> [Instructions to follow] Compile every line that includes the word "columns".

◇ ◇ ◇

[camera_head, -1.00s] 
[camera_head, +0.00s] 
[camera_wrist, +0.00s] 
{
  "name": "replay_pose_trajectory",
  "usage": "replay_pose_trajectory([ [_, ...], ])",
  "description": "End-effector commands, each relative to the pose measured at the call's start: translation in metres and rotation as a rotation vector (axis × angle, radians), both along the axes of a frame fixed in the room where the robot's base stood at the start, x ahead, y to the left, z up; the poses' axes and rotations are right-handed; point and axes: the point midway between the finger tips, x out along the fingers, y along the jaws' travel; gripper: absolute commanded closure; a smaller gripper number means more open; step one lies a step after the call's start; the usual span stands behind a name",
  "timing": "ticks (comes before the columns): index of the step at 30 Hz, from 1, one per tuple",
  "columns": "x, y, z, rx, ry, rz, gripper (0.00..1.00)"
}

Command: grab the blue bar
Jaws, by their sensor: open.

◇ ◇ ◇

> [Answer to this exercise]
  "timing": "ticks (comes before the columns): index of the step at 30 Hz, from 1, one per tuple",
  "columns": "x, y, z, rx, ry, rz, gripper (0.00..1.00)"

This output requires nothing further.